Manipulation episode records

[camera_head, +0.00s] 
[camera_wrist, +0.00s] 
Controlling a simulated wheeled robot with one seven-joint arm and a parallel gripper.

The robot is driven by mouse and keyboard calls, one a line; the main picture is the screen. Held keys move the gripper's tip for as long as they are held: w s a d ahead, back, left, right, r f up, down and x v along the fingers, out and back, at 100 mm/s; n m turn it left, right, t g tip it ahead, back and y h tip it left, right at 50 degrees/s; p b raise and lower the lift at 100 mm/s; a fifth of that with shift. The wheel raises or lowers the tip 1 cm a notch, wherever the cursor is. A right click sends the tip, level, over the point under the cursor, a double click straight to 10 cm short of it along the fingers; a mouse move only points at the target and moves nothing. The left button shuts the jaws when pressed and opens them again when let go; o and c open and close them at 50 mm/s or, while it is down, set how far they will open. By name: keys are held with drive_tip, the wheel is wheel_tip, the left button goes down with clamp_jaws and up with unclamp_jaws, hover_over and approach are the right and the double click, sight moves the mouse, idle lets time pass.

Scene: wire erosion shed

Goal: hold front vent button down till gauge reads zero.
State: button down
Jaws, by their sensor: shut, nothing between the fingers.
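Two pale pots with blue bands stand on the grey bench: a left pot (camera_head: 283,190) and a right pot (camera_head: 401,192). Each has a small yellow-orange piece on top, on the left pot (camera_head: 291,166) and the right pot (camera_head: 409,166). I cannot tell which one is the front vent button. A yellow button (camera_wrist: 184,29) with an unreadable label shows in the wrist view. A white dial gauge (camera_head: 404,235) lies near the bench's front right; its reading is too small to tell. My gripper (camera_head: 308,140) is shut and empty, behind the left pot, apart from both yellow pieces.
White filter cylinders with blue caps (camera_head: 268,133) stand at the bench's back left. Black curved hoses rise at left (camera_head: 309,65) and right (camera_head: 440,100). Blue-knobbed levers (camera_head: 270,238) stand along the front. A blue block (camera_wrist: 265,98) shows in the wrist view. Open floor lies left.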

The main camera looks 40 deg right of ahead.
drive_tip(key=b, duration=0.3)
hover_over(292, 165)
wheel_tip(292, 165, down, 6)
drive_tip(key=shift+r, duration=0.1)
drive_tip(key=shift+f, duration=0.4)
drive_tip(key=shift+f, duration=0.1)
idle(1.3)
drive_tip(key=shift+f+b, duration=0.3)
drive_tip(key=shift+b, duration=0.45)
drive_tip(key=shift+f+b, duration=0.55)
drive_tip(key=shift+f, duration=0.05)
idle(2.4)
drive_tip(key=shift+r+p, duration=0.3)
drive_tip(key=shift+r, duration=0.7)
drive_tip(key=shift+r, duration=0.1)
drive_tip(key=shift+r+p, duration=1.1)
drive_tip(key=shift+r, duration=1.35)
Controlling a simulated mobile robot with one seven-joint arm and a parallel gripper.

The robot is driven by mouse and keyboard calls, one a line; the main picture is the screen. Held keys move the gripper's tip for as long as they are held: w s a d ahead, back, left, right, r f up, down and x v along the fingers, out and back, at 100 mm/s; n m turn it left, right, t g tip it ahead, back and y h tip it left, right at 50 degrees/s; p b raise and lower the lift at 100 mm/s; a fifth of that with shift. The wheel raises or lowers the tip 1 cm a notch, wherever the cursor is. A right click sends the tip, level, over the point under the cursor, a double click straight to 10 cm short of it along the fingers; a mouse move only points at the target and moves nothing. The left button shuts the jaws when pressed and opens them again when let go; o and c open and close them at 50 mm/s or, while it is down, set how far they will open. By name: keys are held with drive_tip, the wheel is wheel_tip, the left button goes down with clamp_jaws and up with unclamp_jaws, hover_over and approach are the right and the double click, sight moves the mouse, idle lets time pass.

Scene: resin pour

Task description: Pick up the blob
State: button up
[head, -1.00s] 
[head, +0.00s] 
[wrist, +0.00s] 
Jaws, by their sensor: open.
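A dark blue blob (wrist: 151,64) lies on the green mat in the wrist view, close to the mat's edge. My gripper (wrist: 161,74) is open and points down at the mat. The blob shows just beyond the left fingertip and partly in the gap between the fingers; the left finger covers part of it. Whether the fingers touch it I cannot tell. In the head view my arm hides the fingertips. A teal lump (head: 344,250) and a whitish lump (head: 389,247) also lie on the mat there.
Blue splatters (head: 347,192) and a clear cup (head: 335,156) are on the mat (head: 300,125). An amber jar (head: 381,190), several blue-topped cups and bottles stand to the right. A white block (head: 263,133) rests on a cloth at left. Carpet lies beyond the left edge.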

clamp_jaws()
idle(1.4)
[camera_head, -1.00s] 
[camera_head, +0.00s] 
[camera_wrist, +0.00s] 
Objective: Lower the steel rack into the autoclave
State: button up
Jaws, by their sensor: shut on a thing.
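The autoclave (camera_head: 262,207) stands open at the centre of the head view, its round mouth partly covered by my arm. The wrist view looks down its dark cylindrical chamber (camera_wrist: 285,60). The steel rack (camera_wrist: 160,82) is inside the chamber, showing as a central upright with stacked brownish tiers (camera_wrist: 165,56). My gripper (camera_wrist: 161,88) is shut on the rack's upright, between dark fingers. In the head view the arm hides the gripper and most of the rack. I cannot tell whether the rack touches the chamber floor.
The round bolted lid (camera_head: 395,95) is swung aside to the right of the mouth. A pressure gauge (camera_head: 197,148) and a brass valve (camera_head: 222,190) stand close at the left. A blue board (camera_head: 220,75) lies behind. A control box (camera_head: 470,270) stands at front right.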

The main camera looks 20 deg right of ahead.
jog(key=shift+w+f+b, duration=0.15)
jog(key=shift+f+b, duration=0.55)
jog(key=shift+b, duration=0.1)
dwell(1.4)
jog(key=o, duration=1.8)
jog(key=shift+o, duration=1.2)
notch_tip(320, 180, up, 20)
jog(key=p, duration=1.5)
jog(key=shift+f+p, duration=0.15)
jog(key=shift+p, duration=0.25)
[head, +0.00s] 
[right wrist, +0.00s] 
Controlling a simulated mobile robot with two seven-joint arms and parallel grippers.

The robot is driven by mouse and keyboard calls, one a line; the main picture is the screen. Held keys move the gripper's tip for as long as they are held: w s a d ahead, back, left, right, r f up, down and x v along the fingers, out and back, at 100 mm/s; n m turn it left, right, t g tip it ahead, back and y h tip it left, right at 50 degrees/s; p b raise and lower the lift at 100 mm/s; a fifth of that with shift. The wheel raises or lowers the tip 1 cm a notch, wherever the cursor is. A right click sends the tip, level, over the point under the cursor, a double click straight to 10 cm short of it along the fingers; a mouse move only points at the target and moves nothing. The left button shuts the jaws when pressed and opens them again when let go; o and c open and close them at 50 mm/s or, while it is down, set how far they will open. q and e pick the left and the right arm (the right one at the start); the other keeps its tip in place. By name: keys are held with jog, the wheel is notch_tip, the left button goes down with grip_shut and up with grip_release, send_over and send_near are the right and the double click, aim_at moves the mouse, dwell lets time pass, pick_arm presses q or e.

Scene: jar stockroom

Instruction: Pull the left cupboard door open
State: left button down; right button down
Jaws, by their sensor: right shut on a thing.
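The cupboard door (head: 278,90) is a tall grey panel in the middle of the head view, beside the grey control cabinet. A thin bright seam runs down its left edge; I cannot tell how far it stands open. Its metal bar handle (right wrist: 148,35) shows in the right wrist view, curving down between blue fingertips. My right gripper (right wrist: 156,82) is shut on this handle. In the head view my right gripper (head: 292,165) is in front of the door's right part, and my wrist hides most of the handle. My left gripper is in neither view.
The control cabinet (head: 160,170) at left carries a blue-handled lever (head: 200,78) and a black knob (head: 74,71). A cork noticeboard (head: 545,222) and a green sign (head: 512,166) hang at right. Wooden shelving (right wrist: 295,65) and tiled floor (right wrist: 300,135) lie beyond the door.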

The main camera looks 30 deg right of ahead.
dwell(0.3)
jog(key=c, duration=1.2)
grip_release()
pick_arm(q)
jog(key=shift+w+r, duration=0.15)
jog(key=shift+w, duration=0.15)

## DESCRIPTION OF THE TASK
Make a list of all lines in the data that contain "seven".

## RESPONSE TO THIS TASK
Controlling a simulated wheeled robot with one seven-joint arm and a parallel gripper.
Controlling a simulated mobile robot with one seven-joint arm and a parallel gripper.
Controlling a simulated mobile robot with two seven-joint arms and parallel grippers.

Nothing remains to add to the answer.